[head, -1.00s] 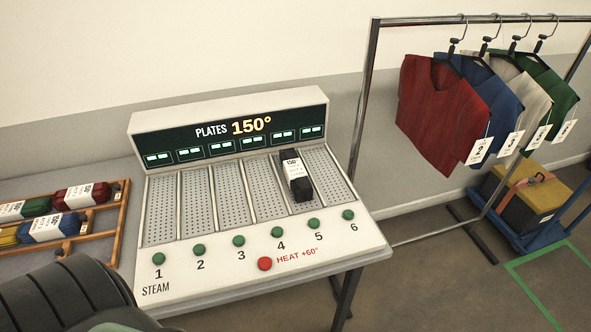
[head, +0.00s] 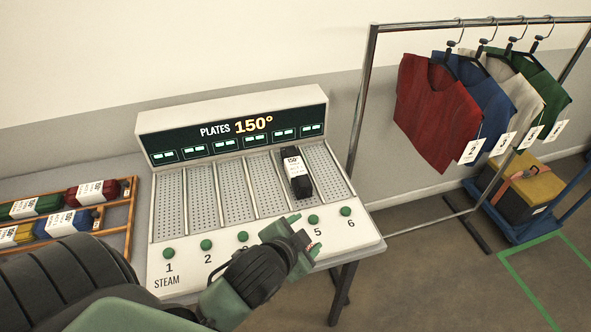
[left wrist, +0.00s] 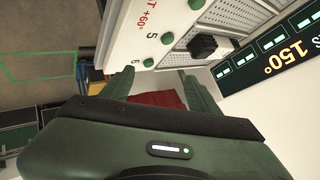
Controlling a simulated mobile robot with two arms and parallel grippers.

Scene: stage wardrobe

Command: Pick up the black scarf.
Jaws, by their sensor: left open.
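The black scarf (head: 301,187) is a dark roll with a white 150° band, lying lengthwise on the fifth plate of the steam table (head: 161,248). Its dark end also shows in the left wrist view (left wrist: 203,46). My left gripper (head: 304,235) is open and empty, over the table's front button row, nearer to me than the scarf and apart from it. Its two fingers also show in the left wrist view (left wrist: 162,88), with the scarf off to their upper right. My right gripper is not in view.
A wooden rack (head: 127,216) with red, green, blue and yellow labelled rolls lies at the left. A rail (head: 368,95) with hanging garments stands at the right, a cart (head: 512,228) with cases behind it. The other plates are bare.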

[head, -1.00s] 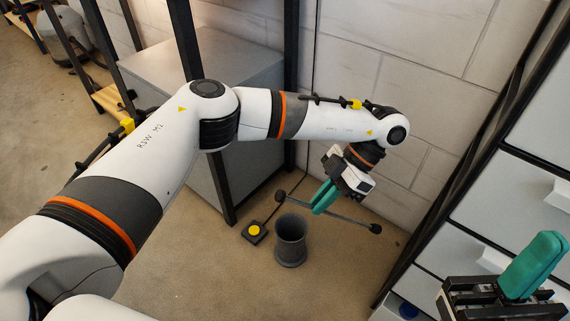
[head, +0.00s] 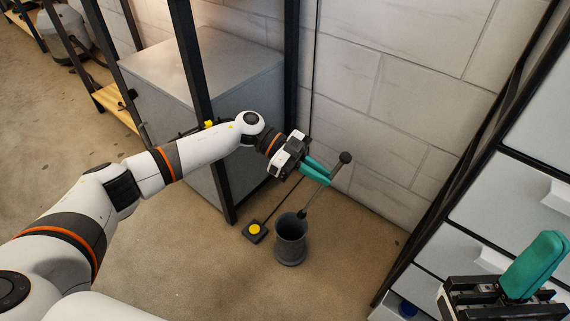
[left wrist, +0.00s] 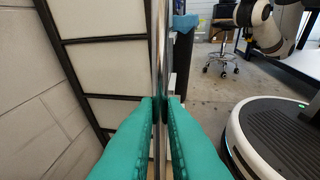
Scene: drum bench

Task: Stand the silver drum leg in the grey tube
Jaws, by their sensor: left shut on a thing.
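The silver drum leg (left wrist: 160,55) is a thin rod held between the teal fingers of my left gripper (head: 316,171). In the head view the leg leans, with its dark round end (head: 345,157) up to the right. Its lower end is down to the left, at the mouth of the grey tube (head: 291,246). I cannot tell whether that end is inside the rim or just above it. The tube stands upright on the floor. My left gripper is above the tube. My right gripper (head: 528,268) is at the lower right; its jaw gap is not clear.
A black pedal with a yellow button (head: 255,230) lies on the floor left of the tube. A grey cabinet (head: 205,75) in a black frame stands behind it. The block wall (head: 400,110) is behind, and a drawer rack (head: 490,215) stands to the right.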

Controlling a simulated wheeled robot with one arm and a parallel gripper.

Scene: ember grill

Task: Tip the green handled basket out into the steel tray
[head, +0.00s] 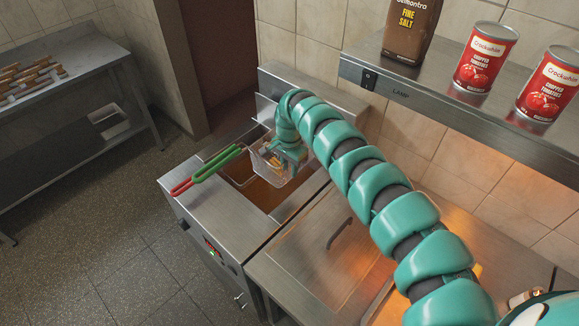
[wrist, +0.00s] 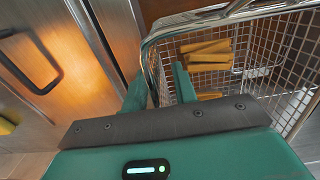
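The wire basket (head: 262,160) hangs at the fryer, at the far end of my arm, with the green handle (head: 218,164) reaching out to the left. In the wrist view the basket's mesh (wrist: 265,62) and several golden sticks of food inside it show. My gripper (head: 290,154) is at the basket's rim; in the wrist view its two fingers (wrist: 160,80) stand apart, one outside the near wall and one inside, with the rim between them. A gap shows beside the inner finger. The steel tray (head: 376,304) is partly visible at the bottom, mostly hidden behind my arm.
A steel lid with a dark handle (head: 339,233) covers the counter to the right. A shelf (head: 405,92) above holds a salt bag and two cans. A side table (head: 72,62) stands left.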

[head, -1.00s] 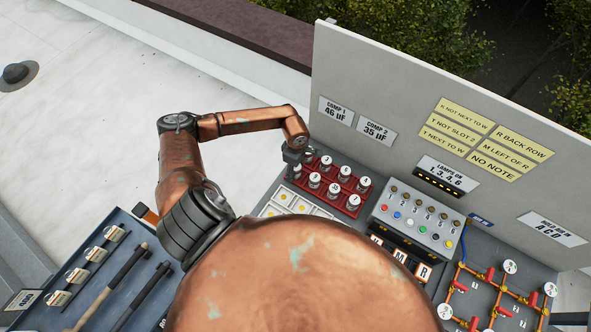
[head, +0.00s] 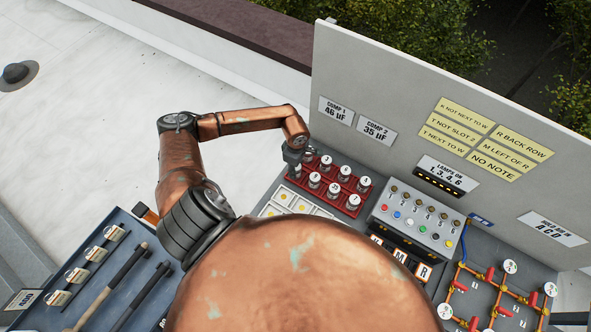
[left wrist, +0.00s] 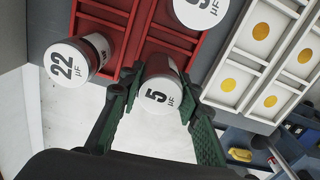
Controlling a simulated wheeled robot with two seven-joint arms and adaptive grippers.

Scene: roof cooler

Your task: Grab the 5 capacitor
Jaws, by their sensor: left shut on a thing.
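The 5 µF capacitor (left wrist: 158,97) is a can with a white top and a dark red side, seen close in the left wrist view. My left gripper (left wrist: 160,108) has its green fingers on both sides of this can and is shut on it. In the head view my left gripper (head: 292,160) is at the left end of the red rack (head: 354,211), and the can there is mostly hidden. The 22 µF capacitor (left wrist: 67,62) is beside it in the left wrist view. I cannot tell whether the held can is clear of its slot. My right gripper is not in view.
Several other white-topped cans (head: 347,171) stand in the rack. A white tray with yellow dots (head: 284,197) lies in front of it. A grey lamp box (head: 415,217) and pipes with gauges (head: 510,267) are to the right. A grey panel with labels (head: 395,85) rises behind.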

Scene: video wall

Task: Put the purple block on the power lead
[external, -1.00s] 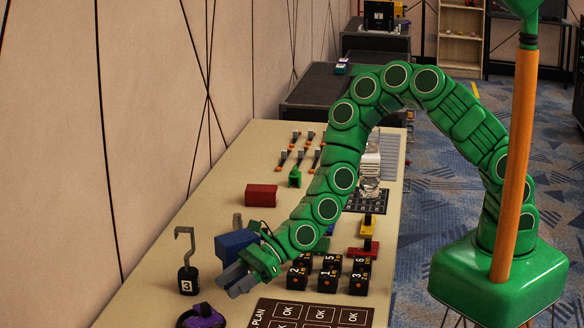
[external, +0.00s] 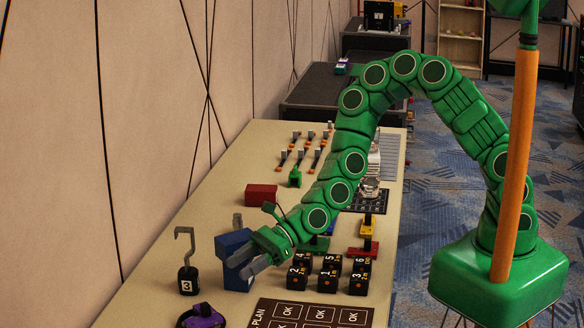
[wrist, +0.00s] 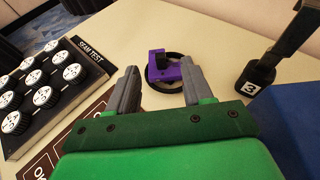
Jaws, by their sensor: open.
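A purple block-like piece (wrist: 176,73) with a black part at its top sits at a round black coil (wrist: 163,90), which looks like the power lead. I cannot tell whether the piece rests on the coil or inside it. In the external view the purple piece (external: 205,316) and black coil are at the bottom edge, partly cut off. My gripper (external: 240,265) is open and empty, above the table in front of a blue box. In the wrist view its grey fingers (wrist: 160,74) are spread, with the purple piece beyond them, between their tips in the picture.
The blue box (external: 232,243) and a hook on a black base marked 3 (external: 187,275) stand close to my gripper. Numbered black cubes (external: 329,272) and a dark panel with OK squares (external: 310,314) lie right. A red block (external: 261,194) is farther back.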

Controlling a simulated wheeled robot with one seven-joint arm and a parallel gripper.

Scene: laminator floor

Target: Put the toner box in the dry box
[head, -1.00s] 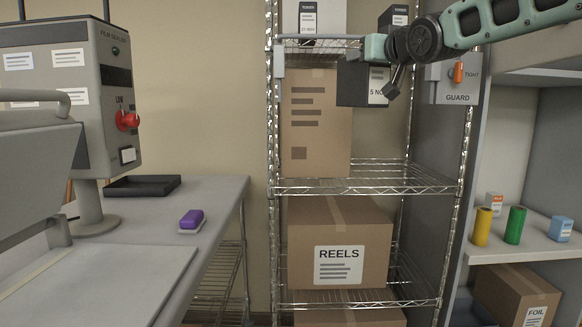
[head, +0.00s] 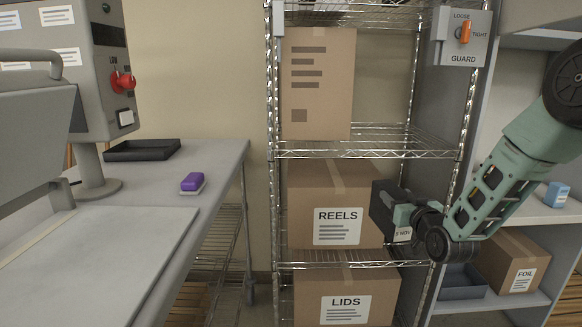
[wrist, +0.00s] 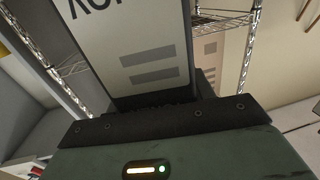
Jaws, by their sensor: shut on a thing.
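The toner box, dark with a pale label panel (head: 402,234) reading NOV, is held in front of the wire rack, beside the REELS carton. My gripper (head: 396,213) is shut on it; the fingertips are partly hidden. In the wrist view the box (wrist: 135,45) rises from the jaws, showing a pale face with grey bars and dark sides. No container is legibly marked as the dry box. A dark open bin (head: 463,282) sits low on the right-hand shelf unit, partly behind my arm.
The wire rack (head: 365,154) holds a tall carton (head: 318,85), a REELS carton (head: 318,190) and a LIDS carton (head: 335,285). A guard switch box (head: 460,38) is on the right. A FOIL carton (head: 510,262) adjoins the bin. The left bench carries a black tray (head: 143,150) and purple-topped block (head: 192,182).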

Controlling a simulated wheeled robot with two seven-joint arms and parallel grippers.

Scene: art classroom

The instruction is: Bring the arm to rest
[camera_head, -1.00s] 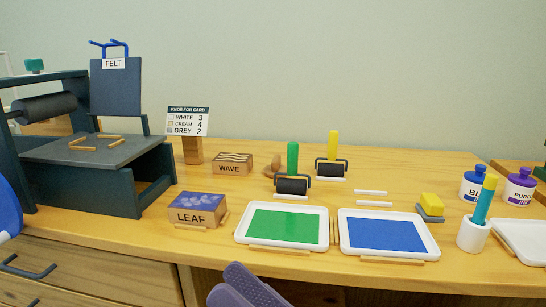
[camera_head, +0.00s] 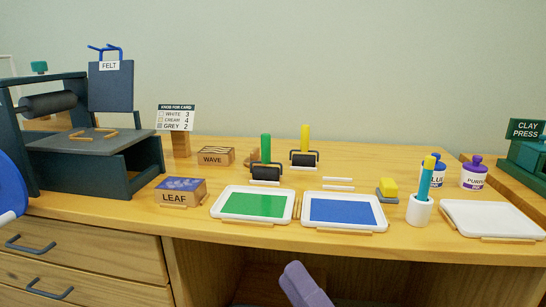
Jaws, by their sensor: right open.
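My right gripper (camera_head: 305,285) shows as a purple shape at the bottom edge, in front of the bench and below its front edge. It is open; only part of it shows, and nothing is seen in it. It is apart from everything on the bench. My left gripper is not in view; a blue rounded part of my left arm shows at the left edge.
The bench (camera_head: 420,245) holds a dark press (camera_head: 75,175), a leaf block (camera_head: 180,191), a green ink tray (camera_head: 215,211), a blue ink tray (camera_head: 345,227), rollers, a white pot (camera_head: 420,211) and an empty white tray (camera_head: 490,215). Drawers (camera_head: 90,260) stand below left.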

# # # # # # #

> THE EXERCISE: Quote the material word for word, dropping any images it holds.

> EXERCISE ANSWER:
[head, -1.00s] 
[head, +0.00s] 
[left wrist, +0.00s] 
Controlling a simulated mobile robot with two arms and parallel grippers.

Scene: stage wardrobe

Command: Pick up the black scarf.
Jaws, by their sensor: left open.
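The black scarf (head: 301,187) is a dark roll with a white 150° band, lying lengthwise on the fifth plate of the steam table (head: 161,248). Its dark end also shows in the left wrist view (left wrist: 203,46). My left gripper (head: 304,235) is open and empty, over the table's front button row, nearer to me than the scarf and apart from it. Its two fingers also show in the left wrist view (left wrist: 162,88), with the scarf off to their upper right. My right gripper is not in view.
A wooden rack (head: 127,216) with red, green, blue and yellow labelled rolls lies at the left. A rail (head: 368,95) with hanging garments stands at the right, a cart (head: 512,228) with cases behind it. The other plates are bare.

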[head, -1.00s] 
[head, +0.00s] 
[left wrist, +0.00s] 
Scene: drum bench

Task: Stand the silver drum leg in the grey tube
Jaws, by their sensor: left shut on a thing.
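The silver drum leg (left wrist: 160,55) is a thin rod held between the teal fingers of my left gripper (head: 316,171). In the head view the leg leans, with its dark round end (head: 345,157) up to the right. Its lower end is down to the left, at the mouth of the grey tube (head: 291,246). I cannot tell whether that end is inside the rim or just above it. The tube stands upright on the floor. My left gripper is above the tube. My right gripper (head: 528,268) is at the lower right; its jaw gap is not clear.
A black pedal with a yellow button (head: 255,230) lies on the floor left of the tube. A grey cabinet (head: 205,75) in a black frame stands behind it. The block wall (head: 400,110) is behind, and a drawer rack (head: 490,215) stands to the right.

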Controlling a simulated wheeled robot with one arm and a parallel gripper.

Scene: ember grill

Task: Tip the green handled basket out into the steel tray
[head, +0.00s] 
[wrist, +0.00s] 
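The wire basket (head: 262,160) hangs at the fryer, at the far end of my arm, with the green handle (head: 218,164) reaching out to the left. In the wrist view the basket's mesh (wrist: 265,62) and several golden sticks of food inside it show. My gripper (head: 290,154) is at the basket's rim; in the wrist view its two fingers (wrist: 160,80) stand apart, one outside the near wall and one inside, with the rim between them. A gap shows beside the inner finger. The steel tray (head: 376,304) is partly visible at the bottom, mostly hidden behind my arm.
A steel lid with a dark handle (head: 339,233) covers the counter to the right. A shelf (head: 405,92) above holds a salt bag and two cans. A side table (head: 72,62) stands left.

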[head, -1.00s] 
[head, +0.00s] 
[left wrist, +0.00s] 
Controlling a simulated wheeled robot with two seven-joint arms and adaptive grippers.

Scene: roof cooler

Your task: Grab the 5 capacitor
Jaws, by their sensor: left shut on a thing.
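The 5 µF capacitor (left wrist: 158,97) is a can with a white top and a dark red side, seen close in the left wrist view. My left gripper (left wrist: 160,108) has its green fingers on both sides of this can and is shut on it. In the head view my left gripper (head: 292,160) is at the left end of the red rack (head: 354,211), and the can there is mostly hidden. The 22 µF capacitor (left wrist: 67,62) is beside it in the left wrist view. I cannot tell whether the held can is clear of its slot. My right gripper is not in view.
Several other white-topped cans (head: 347,171) stand in the rack. A white tray with yellow dots (head: 284,197) lies in front of it. A grey lamp box (head: 415,217) and pipes with gauges (head: 510,267) are to the right. A grey panel with labels (head: 395,85) rises behind.

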Scene: video wall

Task: Put the purple block on the power lead
[external, -1.00s] 
[external, +0.00s] 
[wrist, +0.00s] 
Jaws, by their sensor: open.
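A purple block-like piece (wrist: 176,73) with a black part at its top sits at a round black coil (wrist: 163,90), which looks like the power lead. I cannot tell whether the piece rests on the coil or inside it. In the external view the purple piece (external: 205,316) and black coil are at the bottom edge, partly cut off. My gripper (external: 240,265) is open and empty, above the table in front of a blue box. In the wrist view its grey fingers (wrist: 160,74) are spread, with the purple piece beyond them, between their tips in the picture.
The blue box (external: 232,243) and a hook on a black base marked 3 (external: 187,275) stand close to my gripper. Numbered black cubes (external: 329,272) and a dark panel with OK squares (external: 310,314) lie right. A red block (external: 261,194) is farther back.

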Controlling a simulated wheeled robot with one seven-joint arm and a parallel gripper.

Scene: laminator floor

Target: Put the toner box in the dry box
[head, -1.00s] 
[head, +0.00s] 
[wrist, +0.00s] 
Jaws, by their sensor: shut on a thing.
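The toner box, dark with a pale label panel (head: 402,234) reading NOV, is held in front of the wire rack, beside the REELS carton. My gripper (head: 396,213) is shut on it; the fingertips are partly hidden. In the wrist view the box (wrist: 135,45) rises from the jaws, showing a pale face with grey bars and dark sides. No container is legibly marked as the dry box. A dark open bin (head: 463,282) sits low on the right-hand shelf unit, partly behind my arm.
The wire rack (head: 365,154) holds a tall carton (head: 318,85), a REELS carton (head: 318,190) and a LIDS carton (head: 335,285). A guard switch box (head: 460,38) is on the right. A FOIL carton (head: 510,262) adjoins the bin. The left bench carries a black tray (head: 143,150) and purple-topped block (head: 192,182).

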Controlling a simulated wheeled robot with two seven-joint arms and parallel grippers.

Scene: art classroom

The instruction is: Bring the arm to rest
[camera_head, -1.00s] 
[camera_head, +0.00s] 
Jaws, by their sensor: right open.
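My right gripper (camera_head: 305,285) shows as a purple shape at the bottom edge, in front of the bench and below its front edge. It is open; only part of it shows, and nothing is seen in it. It is apart from everything on the bench. My left gripper is not in view; a blue rounded part of my left arm shows at the left edge.
The bench (camera_head: 420,245) holds a dark press (camera_head: 75,175), a leaf block (camera_head: 180,191), a green ink tray (camera_head: 215,211), a blue ink tray (camera_head: 345,227), rollers, a white pot (camera_head: 420,211) and an empty white tray (camera_head: 490,215). Drawers (camera_head: 90,260) stand below left.

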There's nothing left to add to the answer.